### Problem description
Transcribe only the lines from the line with "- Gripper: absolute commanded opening" through the line with "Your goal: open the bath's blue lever", exactly, counting both of those lines as part of the stretch.

----- Data

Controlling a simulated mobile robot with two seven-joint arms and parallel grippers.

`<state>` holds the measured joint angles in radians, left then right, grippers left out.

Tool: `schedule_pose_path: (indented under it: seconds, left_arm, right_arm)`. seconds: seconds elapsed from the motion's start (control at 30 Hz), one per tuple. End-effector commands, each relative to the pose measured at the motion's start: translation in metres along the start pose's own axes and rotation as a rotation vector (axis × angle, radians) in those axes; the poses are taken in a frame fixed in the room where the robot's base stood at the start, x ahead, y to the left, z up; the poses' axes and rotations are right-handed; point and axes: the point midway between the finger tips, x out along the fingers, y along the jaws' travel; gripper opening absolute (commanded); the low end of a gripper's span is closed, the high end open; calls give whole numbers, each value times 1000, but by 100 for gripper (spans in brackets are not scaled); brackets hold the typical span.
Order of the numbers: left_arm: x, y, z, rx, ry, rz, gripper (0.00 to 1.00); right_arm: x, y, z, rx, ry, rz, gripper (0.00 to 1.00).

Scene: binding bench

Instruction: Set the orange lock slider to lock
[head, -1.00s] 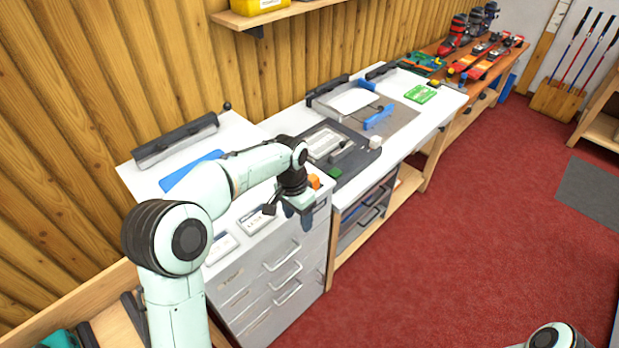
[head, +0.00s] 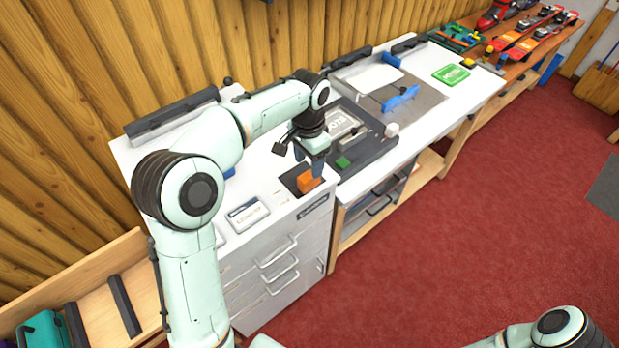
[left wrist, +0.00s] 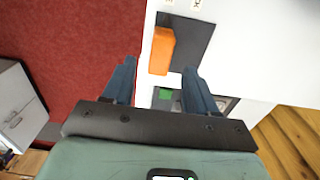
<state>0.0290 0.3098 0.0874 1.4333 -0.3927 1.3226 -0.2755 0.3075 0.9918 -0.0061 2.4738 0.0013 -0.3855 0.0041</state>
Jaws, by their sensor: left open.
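The orange lock slider (head: 309,180) sits on a dark plate (head: 293,178) at the front right corner of the white drawer cabinet's top. In the left wrist view the orange slider (left wrist: 162,51) lies beyond the fingertips, on the dark plate (left wrist: 188,48). My left gripper (head: 310,168) points down above the slider's back side; in its wrist view the two blue fingers (left wrist: 157,75) are apart with nothing between them. I cannot tell the slider's lock setting from here. My right gripper does not show; only part of my right arm is at the lower right.
A dark machine plate with a green button (head: 343,162) and a white knob (head: 391,129) stands just right of the slider. A bench with blue clamps (head: 401,98) continues right. Red floor (head: 450,240) is open in front.

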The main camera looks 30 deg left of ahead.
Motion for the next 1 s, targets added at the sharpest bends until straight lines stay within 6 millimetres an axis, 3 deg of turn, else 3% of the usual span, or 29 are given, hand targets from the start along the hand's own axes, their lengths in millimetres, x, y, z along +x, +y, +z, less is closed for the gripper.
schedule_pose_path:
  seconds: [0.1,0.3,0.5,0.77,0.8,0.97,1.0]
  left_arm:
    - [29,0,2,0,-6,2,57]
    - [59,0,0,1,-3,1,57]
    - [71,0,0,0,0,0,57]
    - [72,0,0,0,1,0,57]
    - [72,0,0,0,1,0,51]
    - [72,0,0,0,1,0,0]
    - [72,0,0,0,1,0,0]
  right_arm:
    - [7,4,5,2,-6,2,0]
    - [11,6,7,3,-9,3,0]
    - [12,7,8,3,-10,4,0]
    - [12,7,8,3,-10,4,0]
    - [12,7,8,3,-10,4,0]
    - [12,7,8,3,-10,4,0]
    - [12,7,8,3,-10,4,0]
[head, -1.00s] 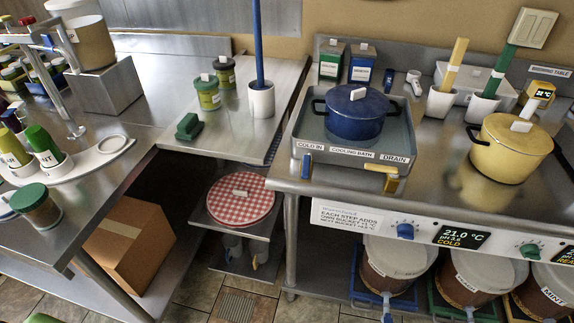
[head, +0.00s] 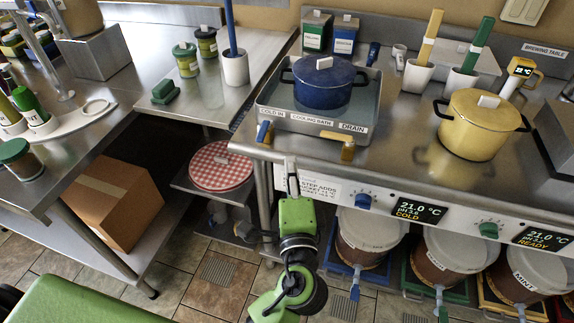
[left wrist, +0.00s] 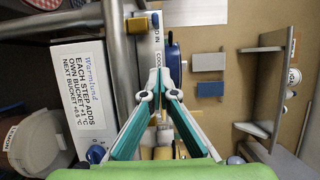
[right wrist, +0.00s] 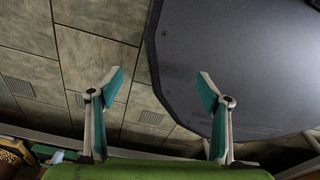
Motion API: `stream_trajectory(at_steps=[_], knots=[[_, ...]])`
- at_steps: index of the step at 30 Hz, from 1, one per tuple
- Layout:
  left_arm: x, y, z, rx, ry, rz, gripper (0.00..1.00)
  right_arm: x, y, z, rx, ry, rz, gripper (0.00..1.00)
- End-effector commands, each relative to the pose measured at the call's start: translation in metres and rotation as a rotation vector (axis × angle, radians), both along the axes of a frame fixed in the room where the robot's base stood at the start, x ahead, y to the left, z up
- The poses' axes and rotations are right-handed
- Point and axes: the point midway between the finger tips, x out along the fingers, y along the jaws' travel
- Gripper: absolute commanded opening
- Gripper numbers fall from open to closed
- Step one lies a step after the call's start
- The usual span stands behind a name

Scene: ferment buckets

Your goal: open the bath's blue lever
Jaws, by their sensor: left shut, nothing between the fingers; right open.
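The bath's blue lever (head: 264,132) sits at the left front of the cooling bath (head: 300,126), under the COLD IN label. Its blue handle looks roughly upright. In the left wrist view the blue lever (left wrist: 155,20) is at the top, clear of my fingers. My left gripper (head: 291,162) points up at the bench's front edge, right of the blue lever and lower. Its fingertips (left wrist: 160,93) are shut with nothing between them. A yellow lever (head: 338,136) is under the DRAIN label. My right gripper (right wrist: 153,75) is open and empty over the floor.
A blue pot (head: 325,84) stands in the bath. A yellow pot (head: 478,125) is to its right on the bench. A sign (head: 318,188) and a control panel (head: 407,210) line the bench front. Lidded buckets (head: 372,235) stand below. A dark surface (right wrist: 235,70) fills the right wrist view's upper right.

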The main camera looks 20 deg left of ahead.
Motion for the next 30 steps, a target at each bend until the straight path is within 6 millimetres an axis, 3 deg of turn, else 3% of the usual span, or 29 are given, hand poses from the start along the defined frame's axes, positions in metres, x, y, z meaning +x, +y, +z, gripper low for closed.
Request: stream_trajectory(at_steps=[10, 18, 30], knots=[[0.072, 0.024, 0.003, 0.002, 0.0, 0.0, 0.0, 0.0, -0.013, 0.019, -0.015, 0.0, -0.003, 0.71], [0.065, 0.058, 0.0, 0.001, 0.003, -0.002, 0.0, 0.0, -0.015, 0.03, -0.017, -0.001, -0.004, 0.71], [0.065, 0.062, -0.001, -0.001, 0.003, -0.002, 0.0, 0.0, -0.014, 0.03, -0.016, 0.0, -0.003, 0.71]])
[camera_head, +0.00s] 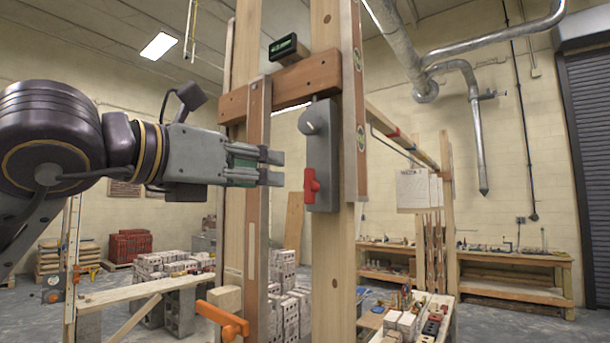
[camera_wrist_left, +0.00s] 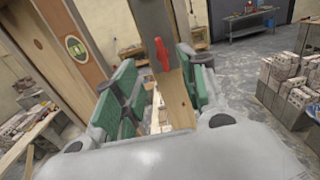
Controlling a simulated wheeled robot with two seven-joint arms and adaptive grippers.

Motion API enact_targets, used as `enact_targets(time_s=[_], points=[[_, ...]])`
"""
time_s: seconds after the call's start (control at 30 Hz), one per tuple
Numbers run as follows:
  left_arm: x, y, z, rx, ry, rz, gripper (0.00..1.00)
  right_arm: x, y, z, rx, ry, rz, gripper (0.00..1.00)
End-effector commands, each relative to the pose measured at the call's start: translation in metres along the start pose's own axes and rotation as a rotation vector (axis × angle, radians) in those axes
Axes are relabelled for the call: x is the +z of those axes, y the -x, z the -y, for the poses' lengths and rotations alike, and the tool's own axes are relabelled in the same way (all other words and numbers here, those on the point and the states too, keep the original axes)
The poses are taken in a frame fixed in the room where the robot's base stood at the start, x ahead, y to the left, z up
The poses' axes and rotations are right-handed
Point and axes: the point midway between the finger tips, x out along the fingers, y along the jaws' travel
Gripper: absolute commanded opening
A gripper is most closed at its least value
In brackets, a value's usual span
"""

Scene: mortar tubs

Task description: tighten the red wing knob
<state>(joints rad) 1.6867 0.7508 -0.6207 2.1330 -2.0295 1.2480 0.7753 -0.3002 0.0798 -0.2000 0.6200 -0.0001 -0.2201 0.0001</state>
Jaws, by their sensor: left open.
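The red wing knob (camera_head: 311,186) is on the lower part of a grey plate (camera_head: 321,150), which is fixed to a wooden post. My right gripper is in neither view.
An upright wooden post (camera_head: 257,200) with a level stands close to the gripper. A wooden crosspiece (camera_head: 290,84) with a small dark display runs above. An orange clamp (camera_head: 222,320) juts out low. Blocks and benches stand farther back.

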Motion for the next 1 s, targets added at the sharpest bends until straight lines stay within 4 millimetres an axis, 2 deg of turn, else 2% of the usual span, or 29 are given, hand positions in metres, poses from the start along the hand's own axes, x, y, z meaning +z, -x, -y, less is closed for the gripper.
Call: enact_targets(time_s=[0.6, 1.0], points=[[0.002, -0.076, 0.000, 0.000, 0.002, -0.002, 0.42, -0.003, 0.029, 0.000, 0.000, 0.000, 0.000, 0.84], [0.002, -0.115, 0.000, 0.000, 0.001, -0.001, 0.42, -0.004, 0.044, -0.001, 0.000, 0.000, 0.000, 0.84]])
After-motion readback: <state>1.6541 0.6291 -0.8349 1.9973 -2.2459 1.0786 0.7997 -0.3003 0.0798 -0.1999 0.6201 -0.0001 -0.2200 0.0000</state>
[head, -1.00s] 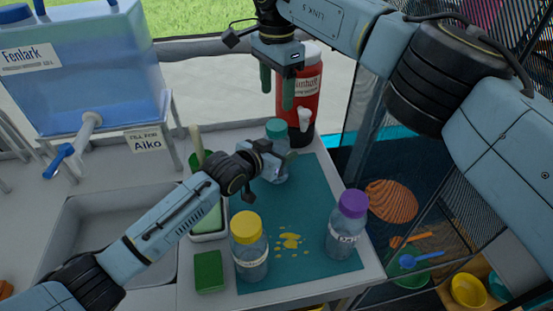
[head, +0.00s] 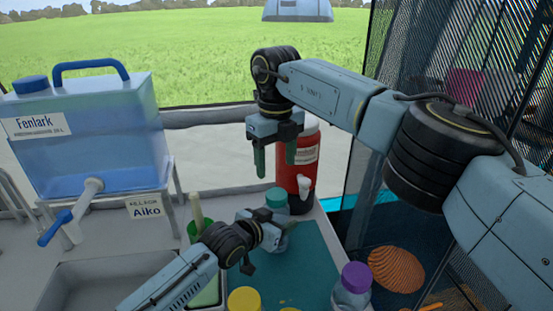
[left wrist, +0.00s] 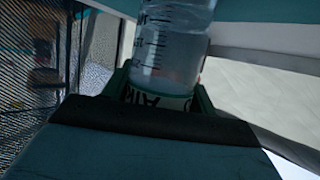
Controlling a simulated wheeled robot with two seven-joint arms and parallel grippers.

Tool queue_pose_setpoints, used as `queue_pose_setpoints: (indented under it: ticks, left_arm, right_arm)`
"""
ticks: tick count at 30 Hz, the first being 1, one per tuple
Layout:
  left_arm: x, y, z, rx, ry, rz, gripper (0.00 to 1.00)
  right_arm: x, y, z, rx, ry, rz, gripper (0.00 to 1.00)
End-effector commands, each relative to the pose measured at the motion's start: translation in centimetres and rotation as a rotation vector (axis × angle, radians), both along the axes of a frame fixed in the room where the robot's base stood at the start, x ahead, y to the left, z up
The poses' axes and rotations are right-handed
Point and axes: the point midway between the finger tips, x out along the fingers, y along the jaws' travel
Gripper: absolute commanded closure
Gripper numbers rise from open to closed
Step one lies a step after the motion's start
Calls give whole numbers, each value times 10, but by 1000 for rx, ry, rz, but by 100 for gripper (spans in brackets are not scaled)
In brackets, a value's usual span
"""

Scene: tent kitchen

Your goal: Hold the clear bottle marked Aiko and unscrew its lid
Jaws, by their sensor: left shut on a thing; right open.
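The clear bottle (head: 283,238) with a teal lid (head: 276,197) stands upright at the back of the teal mat (head: 310,262). My left gripper (head: 275,236) is shut around its body. In the left wrist view the bottle (left wrist: 172,45) has dark measuring marks, and its label (left wrist: 158,100) shows part of "Aiko" between the fingers. The lid is out of that view. My right gripper (head: 275,165) is open and empty, pointing down just above the lid, apart from it.
A red jug (head: 301,178) stands close behind the bottle. A purple-lidded bottle (head: 353,285) and a yellow-lidded bottle (head: 244,300) are in front, partly cut off. A blue water tank (head: 90,145) and an Aiko sign (head: 147,207) are at left.

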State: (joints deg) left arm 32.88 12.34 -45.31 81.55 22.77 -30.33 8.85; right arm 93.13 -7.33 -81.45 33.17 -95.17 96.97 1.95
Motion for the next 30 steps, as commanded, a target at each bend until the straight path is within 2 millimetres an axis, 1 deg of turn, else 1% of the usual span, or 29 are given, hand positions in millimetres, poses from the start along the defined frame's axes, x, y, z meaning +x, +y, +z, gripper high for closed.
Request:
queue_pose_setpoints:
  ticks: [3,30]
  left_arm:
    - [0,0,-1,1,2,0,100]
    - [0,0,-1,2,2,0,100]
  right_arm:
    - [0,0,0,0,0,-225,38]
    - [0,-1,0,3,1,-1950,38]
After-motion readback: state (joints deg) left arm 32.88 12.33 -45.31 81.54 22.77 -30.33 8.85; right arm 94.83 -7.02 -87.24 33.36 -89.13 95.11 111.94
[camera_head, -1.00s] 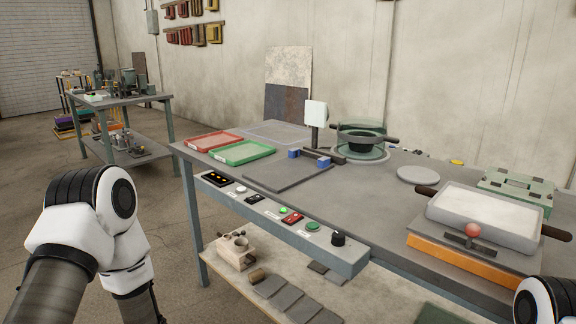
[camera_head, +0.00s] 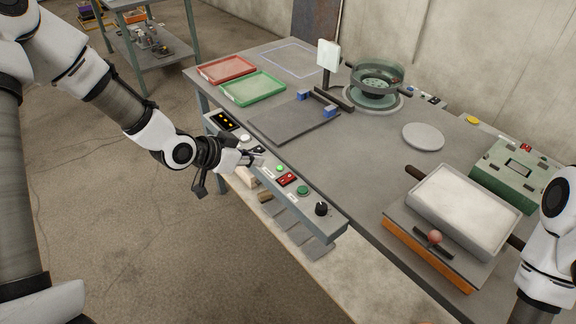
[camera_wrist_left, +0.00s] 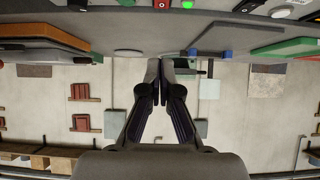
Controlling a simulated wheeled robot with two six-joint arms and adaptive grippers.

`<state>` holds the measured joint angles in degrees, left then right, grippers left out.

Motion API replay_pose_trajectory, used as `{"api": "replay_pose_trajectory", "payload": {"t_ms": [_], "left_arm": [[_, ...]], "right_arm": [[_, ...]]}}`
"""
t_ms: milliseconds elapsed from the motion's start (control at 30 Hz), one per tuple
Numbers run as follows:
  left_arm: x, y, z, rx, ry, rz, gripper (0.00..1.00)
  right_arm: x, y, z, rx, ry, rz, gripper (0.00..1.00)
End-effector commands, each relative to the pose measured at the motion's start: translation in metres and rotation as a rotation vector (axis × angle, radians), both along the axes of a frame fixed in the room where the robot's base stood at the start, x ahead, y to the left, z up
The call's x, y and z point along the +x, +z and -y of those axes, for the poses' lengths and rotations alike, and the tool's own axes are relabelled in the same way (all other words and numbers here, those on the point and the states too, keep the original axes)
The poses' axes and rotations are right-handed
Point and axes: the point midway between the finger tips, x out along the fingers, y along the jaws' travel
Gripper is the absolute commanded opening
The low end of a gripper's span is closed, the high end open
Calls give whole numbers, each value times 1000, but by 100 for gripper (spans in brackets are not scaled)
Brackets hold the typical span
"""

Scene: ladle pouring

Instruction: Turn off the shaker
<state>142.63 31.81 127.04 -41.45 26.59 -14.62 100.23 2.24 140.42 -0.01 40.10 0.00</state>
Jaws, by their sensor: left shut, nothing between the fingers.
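The control strip (camera_head: 330,222) runs along the table's front edge. It carries a white button (camera_head: 245,138), a lit green button (camera_head: 280,168), a red switch block (camera_head: 287,179), a dark green button (camera_head: 303,190) and a black knob (camera_head: 321,208). Which one belongs to the shaker I cannot tell. A dark round sieve (camera_head: 378,76) sits on a round base at the back. My left gripper (camera_head: 256,158) is shut and empty at the strip, close to the white and lit green buttons; contact is unclear. Its shut fingertips (camera_wrist_left: 165,65) show in the left wrist view. My right gripper is out of view.
A red tray (camera_head: 226,68), a green tray (camera_head: 252,88) and a dark plate (camera_head: 290,124) lie behind the strip. A white-filled pan (camera_head: 463,206) stands on an orange-sided base (camera_head: 430,258) at right, beside a green box (camera_head: 515,172). A grey disc (camera_head: 423,137) lies mid-table.

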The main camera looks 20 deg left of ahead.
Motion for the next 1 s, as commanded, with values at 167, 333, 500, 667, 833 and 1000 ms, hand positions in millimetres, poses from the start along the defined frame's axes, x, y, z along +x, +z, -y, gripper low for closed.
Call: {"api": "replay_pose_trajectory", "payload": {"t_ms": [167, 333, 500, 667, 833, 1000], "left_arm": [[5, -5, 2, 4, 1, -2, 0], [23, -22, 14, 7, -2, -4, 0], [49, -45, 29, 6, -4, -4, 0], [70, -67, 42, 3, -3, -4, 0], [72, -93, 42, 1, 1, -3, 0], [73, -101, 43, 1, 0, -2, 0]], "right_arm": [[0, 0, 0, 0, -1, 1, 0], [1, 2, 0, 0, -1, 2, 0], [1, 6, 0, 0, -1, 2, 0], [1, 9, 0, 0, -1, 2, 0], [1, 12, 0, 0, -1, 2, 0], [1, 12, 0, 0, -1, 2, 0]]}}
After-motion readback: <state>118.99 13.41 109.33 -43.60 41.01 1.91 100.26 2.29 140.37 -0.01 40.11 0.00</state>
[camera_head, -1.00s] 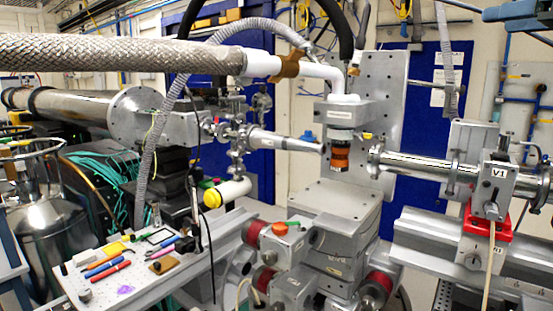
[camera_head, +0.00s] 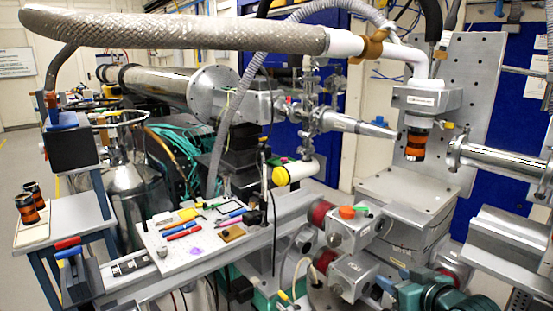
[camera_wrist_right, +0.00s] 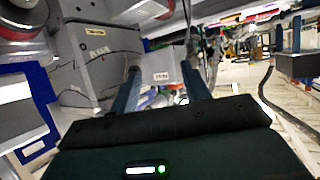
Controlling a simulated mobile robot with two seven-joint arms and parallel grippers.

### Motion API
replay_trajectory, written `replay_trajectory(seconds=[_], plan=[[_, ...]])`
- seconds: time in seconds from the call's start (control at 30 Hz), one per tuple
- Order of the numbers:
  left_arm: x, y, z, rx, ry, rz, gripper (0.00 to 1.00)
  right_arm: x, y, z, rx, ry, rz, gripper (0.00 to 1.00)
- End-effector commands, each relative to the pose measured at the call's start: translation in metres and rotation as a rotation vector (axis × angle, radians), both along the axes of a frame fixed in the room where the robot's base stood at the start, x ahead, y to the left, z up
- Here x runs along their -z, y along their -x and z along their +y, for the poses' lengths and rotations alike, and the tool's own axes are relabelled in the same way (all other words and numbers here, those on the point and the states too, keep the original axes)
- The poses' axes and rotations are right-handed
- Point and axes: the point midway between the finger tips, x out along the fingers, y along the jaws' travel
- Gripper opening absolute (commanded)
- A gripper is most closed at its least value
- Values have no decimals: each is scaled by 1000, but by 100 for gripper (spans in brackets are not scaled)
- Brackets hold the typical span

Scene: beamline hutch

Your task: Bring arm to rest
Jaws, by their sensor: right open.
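My right gripper (camera_head: 386,289) shows low at the right of the head view, at the end of my teal arm, beside the lower part of the diffractometer stage (camera_head: 395,245). In the right wrist view its two blue-grey fingers (camera_wrist_right: 160,72) stand well apart with nothing between them, so it is open and empty. The rest of my right arm is partly cut off by the bottom edge of the head view.
A bench plate (camera_head: 165,265) with several small tools lies at the left centre. A braided hose (camera_head: 180,32) crosses above; a beam pipe (camera_head: 500,162) lies right.

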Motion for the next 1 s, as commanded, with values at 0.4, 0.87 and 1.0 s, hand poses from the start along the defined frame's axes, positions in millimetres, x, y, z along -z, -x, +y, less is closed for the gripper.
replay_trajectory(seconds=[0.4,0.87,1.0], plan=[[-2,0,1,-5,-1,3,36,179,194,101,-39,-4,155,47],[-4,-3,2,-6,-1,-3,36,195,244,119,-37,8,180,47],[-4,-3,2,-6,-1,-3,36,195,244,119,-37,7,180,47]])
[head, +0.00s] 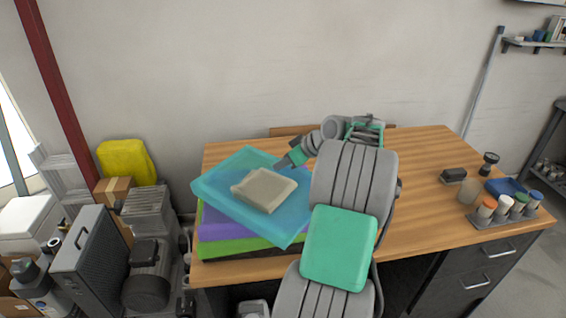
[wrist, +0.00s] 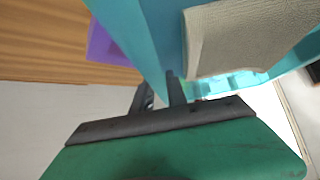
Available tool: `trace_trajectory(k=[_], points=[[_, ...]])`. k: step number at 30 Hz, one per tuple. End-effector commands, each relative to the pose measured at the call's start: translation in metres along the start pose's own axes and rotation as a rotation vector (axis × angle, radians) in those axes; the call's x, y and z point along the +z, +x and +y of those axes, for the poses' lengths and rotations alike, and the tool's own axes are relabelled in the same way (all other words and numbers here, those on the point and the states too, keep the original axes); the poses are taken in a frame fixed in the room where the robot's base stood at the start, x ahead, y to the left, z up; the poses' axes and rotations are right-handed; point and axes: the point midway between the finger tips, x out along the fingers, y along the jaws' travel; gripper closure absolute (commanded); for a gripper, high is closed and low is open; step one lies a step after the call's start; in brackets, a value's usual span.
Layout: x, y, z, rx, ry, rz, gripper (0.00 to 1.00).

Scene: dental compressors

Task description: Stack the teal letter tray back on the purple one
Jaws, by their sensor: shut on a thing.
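The teal letter tray (head: 222,193) is above the purple letter tray (head: 213,226) on the left of the desk in the head view, turned and tilted relative to it. A beige block-like item (head: 264,189) lies in the teal tray. My gripper (head: 289,160) is shut on the teal tray's far right edge. In the wrist view my gripper's fingers (wrist: 160,92) pinch the teal wall (wrist: 145,40), with the beige item (wrist: 250,38) close by. A corner of the purple tray (wrist: 106,45) shows lower down. Whether the teal tray touches the purple one is unclear.
A green tray (head: 235,249) lies under the purple one. The wooden desk (head: 425,205) is clear between my arm and the small dark block (head: 453,175). A rack of several capped jars (head: 505,213) and a blue dish (head: 507,187) stand at the right.

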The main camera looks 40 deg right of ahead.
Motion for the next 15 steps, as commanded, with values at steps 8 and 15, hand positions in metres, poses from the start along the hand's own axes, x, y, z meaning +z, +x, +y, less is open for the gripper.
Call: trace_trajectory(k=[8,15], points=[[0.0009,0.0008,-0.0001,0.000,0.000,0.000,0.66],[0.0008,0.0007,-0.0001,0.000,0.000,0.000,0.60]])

----------

### Result of the task
- Gripper: absolute commanded opening
- Gripper numbers fall from open to closed
- Step one lies a step after the call's start
- The usual span stands behind a name

Scene: ferment buckets

Your goal: open the bath's blue lever

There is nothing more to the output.